I will warn you now: I am writing this post in a bad mood. An exceptionally bad mood. In fact, it’s so bad I’m going to give it capitals: it is a full-on, in-your-face Bad Mood. And I wish I could say it was about something serious. World poverty and exploitation, for instance, while I’m sitting on a train to London writing on a netbook, meeting agenda before me and Pumpkin café cappuccino to the left. But no. I am in a Bad Mood but there is no moral authority behind it. On the contrary, today it’s All About Me.
That description of me I just gave – I’m not sure it’s set the scene fully. I’d also like to mention that I’m wearing a red Country Casuals dress – very “Special K woman gets a promotion” – and am rocking some serious black heels. The kids are in nursery and breakfast club, and Mummy’s off to do some serious business. But first she thought she’d read the Independent (seeing as we’re going for hard copies today and not the free stuff you can read any day online).
I was in the Bad Mood before I opened the newspaper. I have had a complete pig of a morning making sure everyone gets off to the right place, with no help from my partner because hey, he’s now got a job to go to (while my own job – still the main-earning one – is starting to feel like career woman posturing being kindly indulged by a benevolent world which has decided to grant me a moment’s “equality”). I feel put-upon and resentful. In fact, I am wondering if deep down, childish resentment is one of the main reasons why I blog. Not because I care about the world or anyone else. All this “wanting a voice” – it’s just wanting to complain when there’s nowhere else to go. Anyhow, I was in a Bad Mood before I even got to the following headline, from a piece by Laurie Penny: “Women “having it all” is a middle-class myth”. You don’t say, Laurie. Are we really still on about that?
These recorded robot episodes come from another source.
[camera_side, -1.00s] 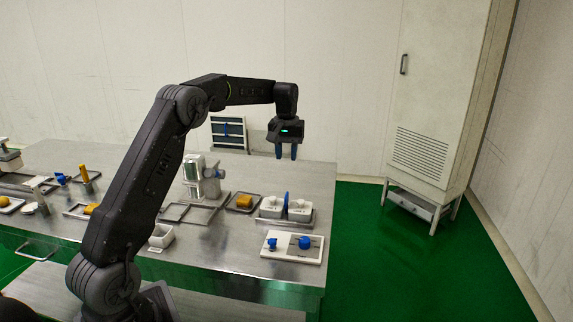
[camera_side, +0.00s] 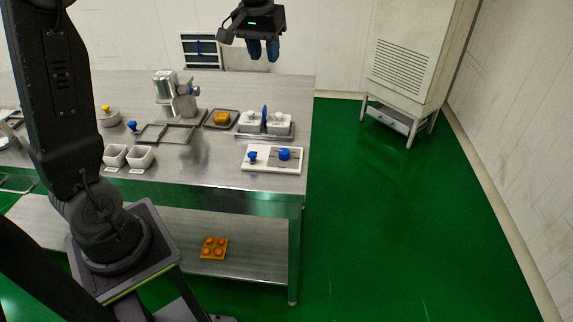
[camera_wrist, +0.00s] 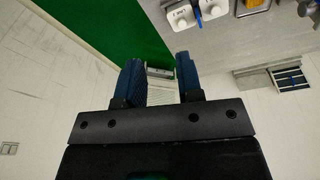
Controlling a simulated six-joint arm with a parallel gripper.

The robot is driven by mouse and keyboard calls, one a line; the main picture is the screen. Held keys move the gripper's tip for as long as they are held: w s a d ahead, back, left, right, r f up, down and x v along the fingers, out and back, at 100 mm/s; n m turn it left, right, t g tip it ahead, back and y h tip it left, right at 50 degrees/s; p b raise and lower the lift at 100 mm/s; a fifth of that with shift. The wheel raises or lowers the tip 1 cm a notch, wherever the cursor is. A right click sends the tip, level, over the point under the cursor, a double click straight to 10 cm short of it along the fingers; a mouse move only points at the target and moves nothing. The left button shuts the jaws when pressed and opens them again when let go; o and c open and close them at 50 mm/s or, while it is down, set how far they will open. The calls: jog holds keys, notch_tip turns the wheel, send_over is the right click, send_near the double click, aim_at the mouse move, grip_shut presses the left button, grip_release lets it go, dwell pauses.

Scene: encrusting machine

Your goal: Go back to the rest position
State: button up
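My gripper (camera_side: 263,50) is high above the far right part of the steel table (camera_side: 230,172), near the back wall. Its two blue fingers hang down apart with nothing between them. In the wrist view the gripper (camera_wrist: 160,80) also shows its fingers apart and empty, with green floor and wall beyond. It touches nothing. My arm covers the left part of the table in the side view.
A tall cabinet (camera_side: 400,65) stands at the right. Green floor (camera_side: 400,220) is clear.

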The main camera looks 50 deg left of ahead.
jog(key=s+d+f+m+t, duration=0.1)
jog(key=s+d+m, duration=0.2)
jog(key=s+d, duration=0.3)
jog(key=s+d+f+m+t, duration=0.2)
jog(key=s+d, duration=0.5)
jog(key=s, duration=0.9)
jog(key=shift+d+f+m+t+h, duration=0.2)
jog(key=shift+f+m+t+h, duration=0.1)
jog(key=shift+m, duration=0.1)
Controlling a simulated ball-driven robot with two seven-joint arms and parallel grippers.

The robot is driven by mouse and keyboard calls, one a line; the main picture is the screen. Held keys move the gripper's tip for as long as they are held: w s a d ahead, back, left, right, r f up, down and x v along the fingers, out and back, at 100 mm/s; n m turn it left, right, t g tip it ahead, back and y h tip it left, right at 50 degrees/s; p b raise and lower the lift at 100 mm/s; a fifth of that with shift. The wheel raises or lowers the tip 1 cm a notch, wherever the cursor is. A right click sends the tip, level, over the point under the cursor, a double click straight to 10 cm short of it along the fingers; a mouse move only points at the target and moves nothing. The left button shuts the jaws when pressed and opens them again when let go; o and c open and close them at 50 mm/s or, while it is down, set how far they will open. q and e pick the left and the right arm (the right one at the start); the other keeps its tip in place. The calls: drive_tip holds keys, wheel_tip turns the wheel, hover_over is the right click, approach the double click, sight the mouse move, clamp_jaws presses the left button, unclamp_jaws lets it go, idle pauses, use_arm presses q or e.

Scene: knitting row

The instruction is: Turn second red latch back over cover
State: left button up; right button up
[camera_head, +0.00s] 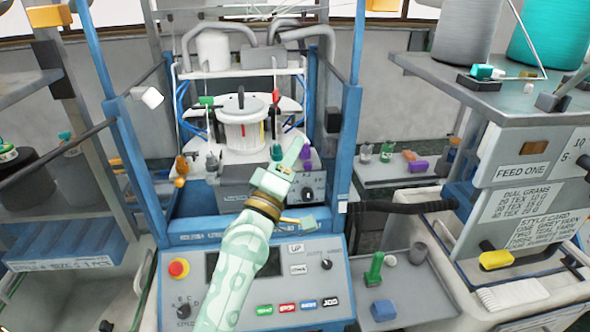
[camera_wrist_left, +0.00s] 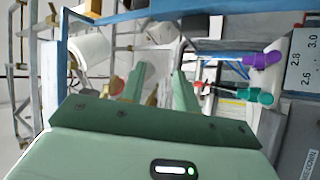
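A white round drum (camera_head: 243,130) with a flat cover and a black handle on top stands in the middle of the blue-framed machine. An upright red latch (camera_head: 276,97) stands at its right rear. I cannot tell whether this is the second red latch. A red piece with a dark part (camera_wrist_left: 200,84) shows beside the right-hand finger in the left wrist view. My left gripper (camera_head: 297,150) is in front of the drum, to its lower right. Its two green fingers are apart with nothing between them in the left wrist view (camera_wrist_left: 163,72). My right gripper is not in view.
A teal knob (camera_head: 277,152) and a purple knob (camera_head: 304,156) stand close around my left fingers. An orange knob (camera_head: 181,168) is at the left. A control panel (camera_head: 345,290) lies below. Blue posts (camera_head: 350,120) bound the machine.

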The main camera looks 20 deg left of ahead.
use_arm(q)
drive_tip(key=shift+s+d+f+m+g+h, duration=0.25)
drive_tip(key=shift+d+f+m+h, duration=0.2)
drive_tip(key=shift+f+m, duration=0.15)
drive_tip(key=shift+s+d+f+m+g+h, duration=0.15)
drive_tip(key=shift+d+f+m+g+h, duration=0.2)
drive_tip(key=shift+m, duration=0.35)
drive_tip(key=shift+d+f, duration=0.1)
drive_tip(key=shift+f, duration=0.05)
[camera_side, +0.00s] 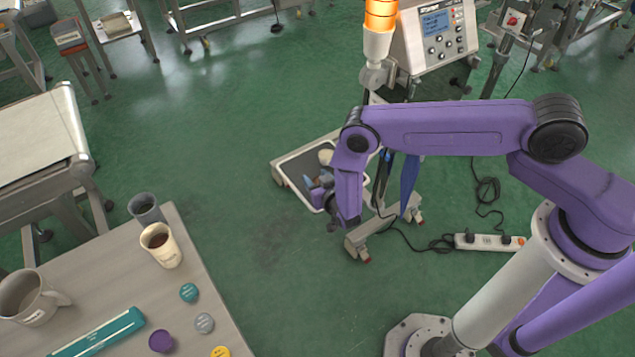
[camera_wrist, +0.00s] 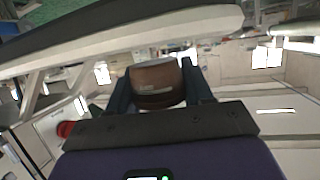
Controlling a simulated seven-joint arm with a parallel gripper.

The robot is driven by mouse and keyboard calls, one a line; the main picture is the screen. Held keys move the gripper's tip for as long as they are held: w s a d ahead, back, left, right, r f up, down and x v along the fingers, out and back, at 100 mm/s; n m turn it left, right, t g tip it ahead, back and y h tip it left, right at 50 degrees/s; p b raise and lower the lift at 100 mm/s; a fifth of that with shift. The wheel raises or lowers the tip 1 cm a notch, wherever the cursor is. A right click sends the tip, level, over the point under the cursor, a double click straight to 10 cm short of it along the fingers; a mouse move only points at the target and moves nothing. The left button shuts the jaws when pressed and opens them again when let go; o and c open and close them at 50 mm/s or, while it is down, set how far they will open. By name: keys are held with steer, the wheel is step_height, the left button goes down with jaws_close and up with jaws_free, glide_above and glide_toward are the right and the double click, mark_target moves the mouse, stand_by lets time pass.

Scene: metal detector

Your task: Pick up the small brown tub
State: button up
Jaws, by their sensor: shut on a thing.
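The small brown tub (camera_wrist: 155,84) is between the two dark fingers of my gripper (camera_wrist: 158,88) in the wrist view. The fingers touch it on both sides, and its lower end is hidden behind the gripper body. In the side view my gripper (camera_side: 336,224) is small and dark at the lower end of the purple arm, and it appears shut. I cannot make out the tub there.
A wheeled stand with a grey tray (camera_side: 283,173) holding several small items appears behind my wrist. Green floor lies between.

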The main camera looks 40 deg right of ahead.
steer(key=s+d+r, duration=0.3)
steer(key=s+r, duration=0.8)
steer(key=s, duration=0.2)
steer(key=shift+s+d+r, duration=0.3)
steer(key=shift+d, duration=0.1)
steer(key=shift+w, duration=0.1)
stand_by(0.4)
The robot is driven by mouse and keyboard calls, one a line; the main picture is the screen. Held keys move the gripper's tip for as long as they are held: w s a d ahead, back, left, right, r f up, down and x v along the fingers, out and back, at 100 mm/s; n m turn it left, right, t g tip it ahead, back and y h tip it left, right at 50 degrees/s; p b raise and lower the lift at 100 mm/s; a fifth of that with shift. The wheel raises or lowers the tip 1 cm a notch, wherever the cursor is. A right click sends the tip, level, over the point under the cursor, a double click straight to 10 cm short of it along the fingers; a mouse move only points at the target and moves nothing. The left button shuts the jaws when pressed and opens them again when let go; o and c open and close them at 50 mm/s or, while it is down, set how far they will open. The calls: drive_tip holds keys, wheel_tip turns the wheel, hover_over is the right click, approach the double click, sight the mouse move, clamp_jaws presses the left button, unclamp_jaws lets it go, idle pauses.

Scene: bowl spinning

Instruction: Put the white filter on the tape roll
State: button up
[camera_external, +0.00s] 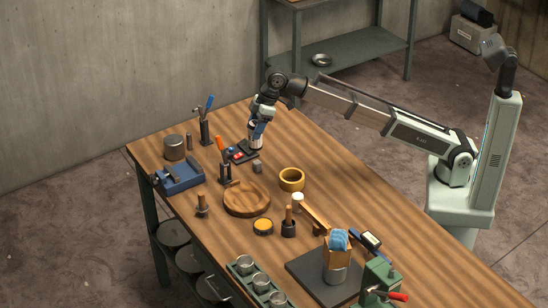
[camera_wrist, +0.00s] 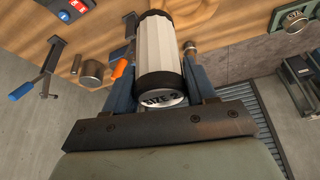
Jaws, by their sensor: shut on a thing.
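My gripper (camera_wrist: 161,75) is shut on the white filter (camera_wrist: 158,45), a ribbed white cylinder with black end caps and a "SIZE 2" label on the near end. In the external view, my gripper (camera_external: 257,130) holds the filter (camera_external: 255,141) above the far part of the table, beside the black device with red. The tape roll (camera_external: 291,186) is a yellow ring lying flat on the table, to the right of and nearer than the filter. The filter is apart from it. I cannot make out the tape roll in the wrist view.
A small metal cylinder (camera_external: 257,167) stands just below the filter. The black device (camera_external: 241,152) and upright tools in holders (camera_external: 225,172) are to its left. A round wooden tray (camera_external: 247,198) lies left of the tape roll. The tabletop right of the tape roll is clear.

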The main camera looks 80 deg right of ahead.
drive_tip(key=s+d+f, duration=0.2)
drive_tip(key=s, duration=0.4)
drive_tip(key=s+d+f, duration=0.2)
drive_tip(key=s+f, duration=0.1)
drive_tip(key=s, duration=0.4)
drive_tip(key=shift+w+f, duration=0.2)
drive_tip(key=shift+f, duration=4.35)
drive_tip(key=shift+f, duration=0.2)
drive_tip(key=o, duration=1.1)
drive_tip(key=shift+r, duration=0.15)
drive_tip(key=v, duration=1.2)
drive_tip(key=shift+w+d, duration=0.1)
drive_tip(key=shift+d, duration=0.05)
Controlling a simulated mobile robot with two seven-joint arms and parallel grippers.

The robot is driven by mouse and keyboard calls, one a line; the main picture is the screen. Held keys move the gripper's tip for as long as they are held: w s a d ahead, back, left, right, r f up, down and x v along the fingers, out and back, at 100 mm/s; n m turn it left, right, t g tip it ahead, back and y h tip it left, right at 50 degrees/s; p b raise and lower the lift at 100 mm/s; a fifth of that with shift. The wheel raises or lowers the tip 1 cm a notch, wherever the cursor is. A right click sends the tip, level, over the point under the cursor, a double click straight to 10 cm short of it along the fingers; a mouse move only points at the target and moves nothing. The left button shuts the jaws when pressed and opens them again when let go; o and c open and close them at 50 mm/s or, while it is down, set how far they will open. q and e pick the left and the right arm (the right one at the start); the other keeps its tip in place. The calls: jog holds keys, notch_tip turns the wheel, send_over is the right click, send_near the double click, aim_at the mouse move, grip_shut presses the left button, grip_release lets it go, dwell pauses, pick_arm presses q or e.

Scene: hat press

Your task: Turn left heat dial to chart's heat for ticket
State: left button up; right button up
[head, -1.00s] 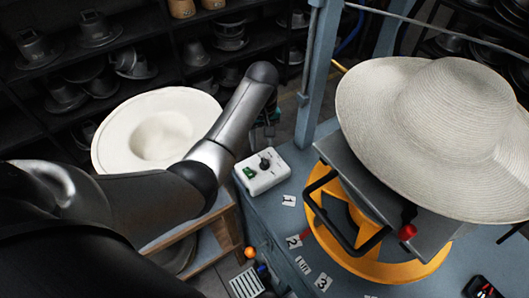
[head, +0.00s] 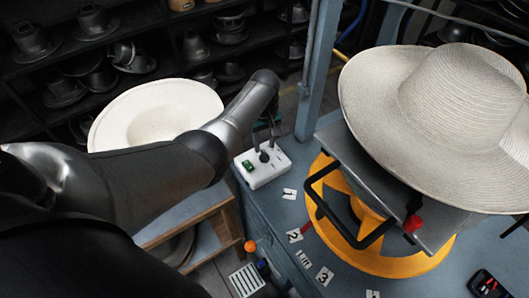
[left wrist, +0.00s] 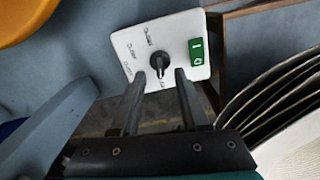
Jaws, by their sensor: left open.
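No readable chart or ticket shows.
The hat press with a black handle and yellow base (head: 395,262) stands to the right, a large straw hat (head: 460,95) on it. Number cards (head: 294,236) lie on the bench. A white hat (head: 155,110) is at left. Shelves of dark hat forms fill the back.

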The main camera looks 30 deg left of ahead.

Penny could really do better than this because this is the same sodding article we’ve been reading since 1978 (I possibly exaggerate – I was three at the time – but it’s probably not that far off). Here are some of the classic anti-feminism-as-real-feminsim boxes it ticks:
- presents feminism as having been put off-course by the concerns of women who are “independently wealthy, white and upper-middle class” (what, like those privileged morons in The Women’s Room? Yeah, they can fuck right off)
- plays off the suffering of “poorer women in domestic work” against the petty concerns of those in “high-salaried, full-time careers” – who might employ them! Crikey! (I hope Penny copy-edited this piece herself – otherwise that’s, like, exploitation)
- discusses proper feminism – with “serious campaigns for universal free childcare, for wages for housework, and for a welfare state that could allow everyone, not just women, to balance life and work” – as though no one now gives a shit. Especially not the wealthy women. Who are all feminists, except they aren’t. Or something.
Well. I was as pissed off as everyone else by the sense of privilege and entitlement pervading Anne-Marie Slaughter‘s Atlantic article, but can we give this a rest? All the sodding time, the same old false dichotomy. The one that trivialises the authority of women who gain positions of power (the patriarchal sell-outs) and does fuck all to help anyone else, beyond intimating that feminism is a bit crap really because some women have dared to be self-interested.
Penny writes scathingly about feminism being reduced to a fight for “the rights of a minority of women to be admitted into a sexist labour market whilst managing the school run on the side”. I think it’s this phrasing that gets to me the most. That’ll be women like me (and actually, managing the school run alongside early-morning meetings is a total pisser if you’re trying to “look professional” i.e. not get your throat cut in the next round of redundancies. Oh, but at least Penny would like me then).
I am white, but not independently wealthy nor upper-middle class. I don’t employ a cleaner (but I sodding well would if I fell into either of the previous categories, like a shot). I honestly do not get the impression that feminism is reduced to faffing around to cater for my needs. It would be highly inappropriate if it were, but it isn’t. I don’t earn enough to fall into the “success” category that Penny derides. I work not as an indulgence but because I need to. It’s got sod all to do with fulfillment or entitlement. Today I have put on heels to attend a meeting and thus by Penny’s standards I’m one of those “high-heeling their way up the corporate ladder”. What a way to ridicule just the simple act of a woman going to work.
Penny claims to only have the best interests of feminism at heart:
Without wishing to sound like a conspiracy theorist, if I had to invent a way to undermine feminism as a socially useful movement, I’d set up a ridiculous standard of personal and professional attainment, one that would be unachievable for the vast majority of women […] After I’d set up this impossible standard, I’d be sure to make women feel like failures for not attaining it.
Well. That’s novel. Do you know what I would do, though? I’d set up ridiculous standard of moral authority, one that would be unachievable for the vast majority of human beings. After I’d set up this impossible standard, I’d create caricatures of all the women who didn’t measure up and claim that these days, they were the sole focus of feminism and its concerns. I reckon that would be pretty effective.
Anyhow, this caught me on a Bad Day, in a Bad Mood. Perhaps we should just blame a lack of sleep. Or failing that, Andy Murray.